Hi Kairui,
On Tue, Apr 20, 2021 at 05:23:49PM +0800, Kairui Song wrote:
Hi,
Thanks a lot, these info are very helpful. Better to keep it for debugging for now, and ask users to use it very carefully.
On Tue, Apr 20, 2021 at 3:54 PM Milan Broz gmazyland@gmail.com wrote:
Hi,
TL;DR what you are trying to do is to actually reverse many security measures we added. It is perhaps acceptable for debugging but hardly for real generic system.
- using memory-hard function increases cost of dictionary and brute-force
attacks You can always decrease amount of memory needed, but you should do it only if you know that security margin is ok (like password is randomly generated with enough entropy).
- key is in keyring to remove possibility for normal userspace to receive
the key from kernel.
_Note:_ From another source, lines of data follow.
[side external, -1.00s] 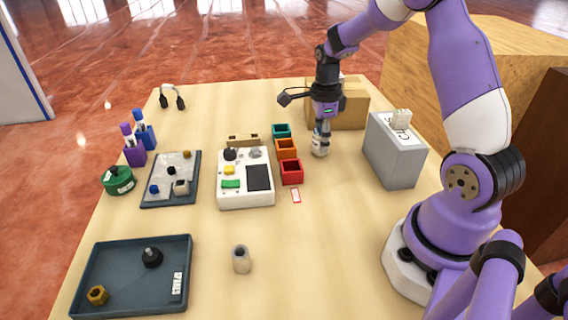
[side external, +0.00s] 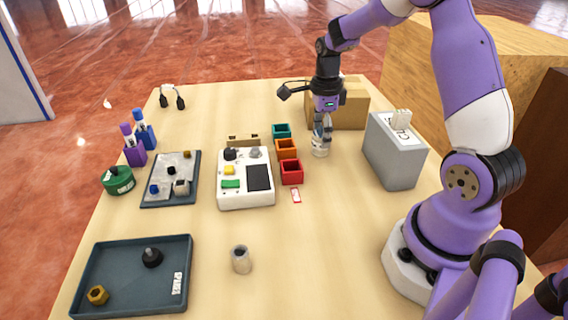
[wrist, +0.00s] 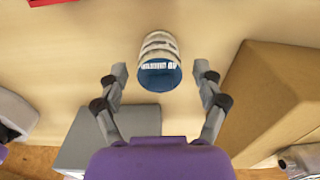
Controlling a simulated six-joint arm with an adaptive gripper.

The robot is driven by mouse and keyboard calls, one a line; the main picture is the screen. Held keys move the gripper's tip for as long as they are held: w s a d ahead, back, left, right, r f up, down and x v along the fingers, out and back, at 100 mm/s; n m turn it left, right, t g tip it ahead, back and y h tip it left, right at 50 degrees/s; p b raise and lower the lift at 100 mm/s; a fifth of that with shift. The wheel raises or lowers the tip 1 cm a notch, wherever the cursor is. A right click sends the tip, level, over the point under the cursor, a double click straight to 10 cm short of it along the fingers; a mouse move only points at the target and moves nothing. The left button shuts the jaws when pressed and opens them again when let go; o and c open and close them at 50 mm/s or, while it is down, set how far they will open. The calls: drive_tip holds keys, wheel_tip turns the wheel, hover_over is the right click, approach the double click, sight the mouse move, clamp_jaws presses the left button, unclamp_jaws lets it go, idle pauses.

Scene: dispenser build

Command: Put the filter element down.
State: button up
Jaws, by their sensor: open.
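The filter element, a short white and grey cylinder (side external: 319,150), stands on the table to the right of the orange and red bins. In the wrist view my gripper (wrist: 160,73) is open, with one finger on each side of the filter element and visible gaps between.
Teal (side external: 281,130), orange (side external: 286,149) and red (side external: 291,172) bins stand left of the filter element. A cardboard box (side external: 352,108) is behind it and a grey box (side external: 395,158) to its right. A beige hollow cylinder (side external: 241,260) stands at the front; table around it is clear.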

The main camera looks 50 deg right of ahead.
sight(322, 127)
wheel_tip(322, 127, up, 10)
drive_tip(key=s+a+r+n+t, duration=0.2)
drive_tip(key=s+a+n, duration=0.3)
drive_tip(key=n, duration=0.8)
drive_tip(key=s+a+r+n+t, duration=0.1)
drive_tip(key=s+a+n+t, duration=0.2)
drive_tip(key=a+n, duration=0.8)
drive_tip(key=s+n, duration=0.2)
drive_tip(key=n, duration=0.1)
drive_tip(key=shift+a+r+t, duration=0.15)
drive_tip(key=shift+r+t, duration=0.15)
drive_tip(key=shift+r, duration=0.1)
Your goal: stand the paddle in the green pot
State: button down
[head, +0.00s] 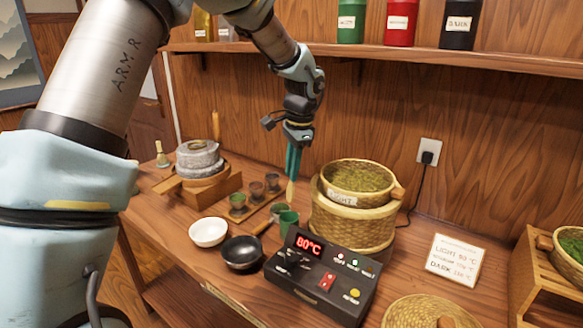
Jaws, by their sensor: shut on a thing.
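My gripper (292,170) points down above the table in the head view, its teal fingers shut on the paddle. The paddle (290,192) is a slim pale wooden piece hanging roughly upright below the fingertips. Its upper part is hidden by the fingers. The green pot (288,221) is a small cup on the table just below the paddle, behind the control box. The paddle's lower end appears close to the pot's rim. I cannot tell whether it is above, inside or behind the rim.
A woven steamer (345,230) with a basket of leaves (357,177) stands close right of the pot. A control box (325,277) is in front. A black bowl (243,252), white bowl (208,232) and several small cups on a wooden board lie left. A stone mill (199,155) stands farther back.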

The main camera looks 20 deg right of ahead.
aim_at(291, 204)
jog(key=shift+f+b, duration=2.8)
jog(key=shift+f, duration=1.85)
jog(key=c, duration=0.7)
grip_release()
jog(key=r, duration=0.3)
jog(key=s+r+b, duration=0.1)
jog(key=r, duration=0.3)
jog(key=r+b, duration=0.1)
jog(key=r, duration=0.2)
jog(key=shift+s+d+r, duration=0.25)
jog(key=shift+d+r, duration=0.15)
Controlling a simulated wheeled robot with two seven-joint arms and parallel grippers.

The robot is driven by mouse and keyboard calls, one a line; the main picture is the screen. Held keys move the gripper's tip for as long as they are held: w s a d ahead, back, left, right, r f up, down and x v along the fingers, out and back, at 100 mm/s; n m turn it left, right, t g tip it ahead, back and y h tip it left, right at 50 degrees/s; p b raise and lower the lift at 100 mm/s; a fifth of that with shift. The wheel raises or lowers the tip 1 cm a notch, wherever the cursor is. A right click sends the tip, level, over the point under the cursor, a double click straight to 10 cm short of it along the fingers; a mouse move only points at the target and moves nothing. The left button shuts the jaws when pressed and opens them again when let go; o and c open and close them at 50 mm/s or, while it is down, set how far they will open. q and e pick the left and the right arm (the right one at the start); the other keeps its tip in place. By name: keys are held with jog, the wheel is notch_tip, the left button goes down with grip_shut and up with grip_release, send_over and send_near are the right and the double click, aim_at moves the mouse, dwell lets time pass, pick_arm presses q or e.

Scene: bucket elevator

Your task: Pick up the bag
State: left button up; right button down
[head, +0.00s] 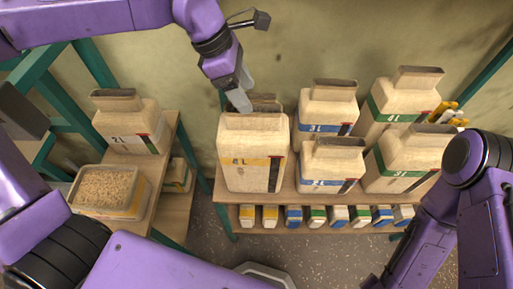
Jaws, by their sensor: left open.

Moreover, there is no need to retain kernel in keyring once dm-crypt device is activated. (It is still in kernel memory but only in crypto functions context). (Systemd also uses keyring to cache passphrase but that's different thing.)
You can still use old way for activation with --disable-keyring activation, but then you disable this possibility.
More comments below.
How about plan 3 and 4?
Have you got any reply from Milan about his input on plan 3 and 4? If so, can you forward his email(s) to me? Thanks!
- Let kdump use some custom helper/service to load all needed
resources in the early initrd boot stage, prior to systemd-cryptsetup@%s.service. It will ask the password / parse the keyfile and load kdump, then provide info for systemd-cryptsetup or just do the setup. Or maybe let systemd-cryptsetup support some kind of "plugins" so other tools can use it.
Some details could be changed/improved, but systemd-cryptsetup@%s.service will prompt for a password or use a keyfile anyway. So I think at this point, loading kdump with the volume key should be safe? At least long as the kdump kernel/environment itself isn't compromised. Loaded kdump resources can be restricted to be only accessible from the kernel side. After panic, kernel kexec jumps to kdump kernel, and that's an minimized emergency environment that only lives for a very short period.
- A better and safer solution seems to keep a consistent key ring
between kexec boots but also more complex and difficult as different arch implements kexec differently.
Maybe plan 4 will be a good idea if doable? Since that keeps the key consistent in the kernel between kexec boots, and cryptsetup can just reuse it.